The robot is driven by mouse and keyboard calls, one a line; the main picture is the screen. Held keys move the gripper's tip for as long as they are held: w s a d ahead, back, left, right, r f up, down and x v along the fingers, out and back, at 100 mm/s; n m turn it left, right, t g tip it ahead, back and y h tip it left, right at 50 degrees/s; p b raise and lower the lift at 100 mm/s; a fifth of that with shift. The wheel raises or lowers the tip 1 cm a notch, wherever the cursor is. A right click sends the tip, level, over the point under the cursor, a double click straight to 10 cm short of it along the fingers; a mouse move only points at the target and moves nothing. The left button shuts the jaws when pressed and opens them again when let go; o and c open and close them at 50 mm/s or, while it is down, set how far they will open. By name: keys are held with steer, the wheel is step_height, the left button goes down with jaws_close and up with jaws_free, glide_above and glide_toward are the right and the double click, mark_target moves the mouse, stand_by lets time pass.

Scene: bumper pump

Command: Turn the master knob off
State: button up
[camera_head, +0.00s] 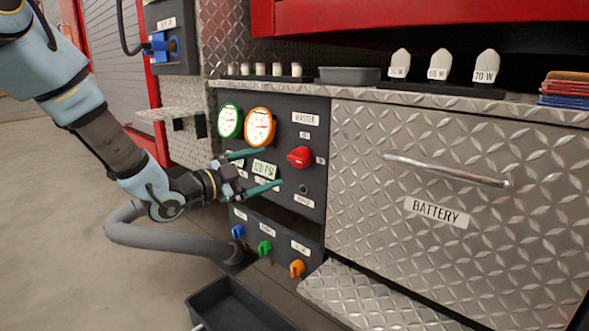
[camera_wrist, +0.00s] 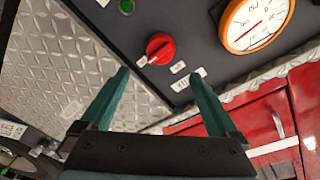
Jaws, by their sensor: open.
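The master knob is a red rotary knob (camera_head: 299,157) on the dark control panel (camera_head: 291,214), under a white "MASTER" label (camera_head: 305,119). It also shows in the wrist view (camera_wrist: 160,48), with a pale pointer mark on its lower left side. My gripper (camera_head: 273,169) is in front of the panel, to the left of the knob and apart from it. Its two teal fingers are spread open with nothing between them. In the wrist view the knob lies beyond the fingertips (camera_wrist: 160,78), roughly midway between them.
Green-rimmed (camera_head: 229,121) and orange-rimmed (camera_head: 260,128) gauges sit left of the knob. Blue (camera_head: 238,231), green (camera_head: 265,247) and orange (camera_head: 297,268) knobs are below. A battery drawer (camera_head: 460,190) with a bar handle stands right.

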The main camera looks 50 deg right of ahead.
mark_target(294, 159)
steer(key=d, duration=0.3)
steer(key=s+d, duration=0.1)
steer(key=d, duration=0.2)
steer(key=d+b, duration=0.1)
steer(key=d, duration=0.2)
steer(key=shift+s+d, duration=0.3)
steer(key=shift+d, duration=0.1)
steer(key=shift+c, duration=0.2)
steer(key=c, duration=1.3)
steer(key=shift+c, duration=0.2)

» TASK STATEMENT
Omit the pictures and give the material again, exactly and in full.

» EXPECTED ANSWER
The robot is driven by mouse and keyboard calls, one a line; the main picture is the screen. Held keys move the gripper's tip for as long as they are held: w s a d ahead, back, left, right, r f up, down and x v along the fingers, out and back, at 100 mm/s; n m turn it left, right, t g tip it ahead, back and y h tip it left, right at 50 degrees/s; p b raise and lower the lift at 100 mm/s; a fifth of that with shift. The wheel raises or lowers the tip 1 cm a notch, wherever the cursor is. A right click sends the tip, level, over the point under the cursor, a double click straight to 10 cm short of it along the fingers; a mouse move only points at the target and moves nothing. The left button shuts the jaws when pressed and opens them again when let go; o and c open and close them at 50 mm/s or, while it is down, set how far they will open. By name: keys are held with steer, the wheel is step_height, the left button goes down with jaws_close and up with jaws_free, glide_above and glide_toward are the right and the double click, mark_target moves the mouse, stand_by lets time pass.

Scene: bumper pump

Command: Turn the master knob off
State: button up
[camera_head, +0.00s] 
[camera_wrist, +0.00s] 
Jaws, by their sensor: open.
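The master knob is a red rotary knob (camera_head: 299,157) on the dark control panel (camera_head: 291,214), under a white "MASTER" label (camera_head: 305,119). It also shows in the wrist view (camera_wrist: 160,48), with a pale pointer mark on its lower left side. My gripper (camera_head: 273,169) is in front of the panel, to the left of the knob and apart from it. Its two teal fingers are spread open with nothing between them. In the wrist view the knob lies beyond the fingertips (camera_wrist: 160,78), roughly midway between them.
Green-rimmed (camera_head: 229,121) and orange-rimmed (camera_head: 260,128) gauges sit left of the knob. Blue (camera_head: 238,231), green (camera_head: 265,247) and orange (camera_head: 297,268) knobs are below. A battery drawer (camera_head: 460,190) with a bar handle stands right.

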The main camera looks 50 deg right of ahead.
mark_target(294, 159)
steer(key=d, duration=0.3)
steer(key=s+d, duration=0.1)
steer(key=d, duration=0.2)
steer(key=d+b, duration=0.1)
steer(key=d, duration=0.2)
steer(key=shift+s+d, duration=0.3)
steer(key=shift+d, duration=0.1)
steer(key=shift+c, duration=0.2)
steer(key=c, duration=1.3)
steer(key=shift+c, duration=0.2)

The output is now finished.